Output all lines exactly, with nothing added or dropped.

*DATA PROVIDED:*
[start]

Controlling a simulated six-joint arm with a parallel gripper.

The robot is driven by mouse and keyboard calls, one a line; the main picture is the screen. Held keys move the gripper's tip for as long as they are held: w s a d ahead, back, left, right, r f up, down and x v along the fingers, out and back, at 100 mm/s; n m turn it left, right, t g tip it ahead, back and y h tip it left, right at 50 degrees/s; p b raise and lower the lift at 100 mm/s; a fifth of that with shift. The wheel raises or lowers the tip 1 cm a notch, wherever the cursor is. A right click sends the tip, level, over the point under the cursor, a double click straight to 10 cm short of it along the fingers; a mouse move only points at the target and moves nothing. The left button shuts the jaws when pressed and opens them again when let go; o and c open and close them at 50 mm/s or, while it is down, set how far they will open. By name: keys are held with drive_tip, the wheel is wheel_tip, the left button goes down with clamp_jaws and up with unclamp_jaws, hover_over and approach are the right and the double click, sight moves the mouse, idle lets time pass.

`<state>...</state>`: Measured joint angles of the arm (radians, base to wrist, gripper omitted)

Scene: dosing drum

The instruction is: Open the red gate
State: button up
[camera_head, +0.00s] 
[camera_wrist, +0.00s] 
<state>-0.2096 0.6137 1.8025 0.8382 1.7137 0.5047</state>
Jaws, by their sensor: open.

[end]

*FINISHED EXERCISE:*
Controlling a simulated six-joint arm with a parallel gripper.

The robot is driven by mouse and keyboard calls, one a line; the main picture is the screen. Held keys move the gripper's tip for as long as they are held: w s a d ahead, back, left, right, r f up, down and x v along the fingers, out and back, at 100 mm/s; n m turn it left, right, t g tip it ahead, back and y h tip it left, right at 50 degrees/s; p b raise and lower the lift at 100 mm/s; a fifth of that with shift. The wheel raises or lowers the tip 1 cm a notch, wherever the cursor is. A right click sends the tip, level, over the point under the cursor, a double click straight to 10 cm short of it along the fingers; a mouse move only points at the target and moves nothing. The left button shuts the jaws when pressed and opens them again when let go; o and c open and close them at 50 mm/s or, while it is down, set how far they will open. By name: keys are held with drive_tip, the wheel is wheel_tip, the left button goes down with clamp_jaws and up with unclamp_jaws, hover_over and approach are the right and the double click, sight moves the mouse, idle lets time pass.

`<state>...</state>`: Measured joint angles of the arm (radians, base to wrist, gripper omitted)

Scene: dosing drum

The instruction is: Open the red gate
State: button up
[camera_head, +0.00s] 
[camera_wrist, +0.00s] 
<state>-0.2096 0.6137 1.8025 0.8382 1.7137 0.5047</state>
Jaws, by their sensor: open.

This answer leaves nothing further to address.